### Given information:

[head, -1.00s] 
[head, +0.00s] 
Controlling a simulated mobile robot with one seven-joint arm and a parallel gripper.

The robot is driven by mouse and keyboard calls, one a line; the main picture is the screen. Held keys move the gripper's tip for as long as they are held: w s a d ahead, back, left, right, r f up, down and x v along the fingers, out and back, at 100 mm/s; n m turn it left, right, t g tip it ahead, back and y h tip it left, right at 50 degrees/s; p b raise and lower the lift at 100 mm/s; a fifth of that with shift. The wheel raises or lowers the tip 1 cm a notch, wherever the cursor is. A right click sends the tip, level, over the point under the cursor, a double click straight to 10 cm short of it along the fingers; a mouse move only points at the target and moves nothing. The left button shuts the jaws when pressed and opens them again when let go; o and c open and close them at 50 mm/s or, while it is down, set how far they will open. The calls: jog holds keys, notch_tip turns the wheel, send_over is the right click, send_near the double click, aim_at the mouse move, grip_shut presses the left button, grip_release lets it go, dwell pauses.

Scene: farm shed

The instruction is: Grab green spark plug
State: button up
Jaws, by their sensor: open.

### The task:
Transcribe all of the material exactly. Omit nothing.

### Solved exercise:
[head, -1.00s] 
[head, +0.00s] 
Controlling a simulated mobile robot with one seven-joint arm and a parallel gripper.

The robot is driven by mouse and keyboard calls, one a line; the main picture is the screen. Held keys move the gripper's tip for as long as they are held: w s a d ahead, back, left, right, r f up, down and x v along the fingers, out and back, at 100 mm/s; n m turn it left, right, t g tip it ahead, back and y h tip it left, right at 50 degrees/s; p b raise and lower the lift at 100 mm/s; a fifth of that with shift. The wheel raises or lowers the tip 1 cm a notch, wherever the cursor is. A right click sends the tip, level, over the point under the cursor, a double click straight to 10 cm short of it along the fingers; a mouse move only points at the target and moves nothing. The left button shuts the jaws when pressed and opens them again when let go; o and c open and close them at 50 mm/s or, while it is down, set how far they will open. The calls: jog holds keys, notch_tip turns the wheel, send_over is the right click, send_near the double click, aim_at the mouse move, grip_shut presses the left button, grip_release lets it go, dwell pauses.

Scene: farm shed

The instruction is: Grab green spark plug
State: button up
Jaws, by their sensor: open.

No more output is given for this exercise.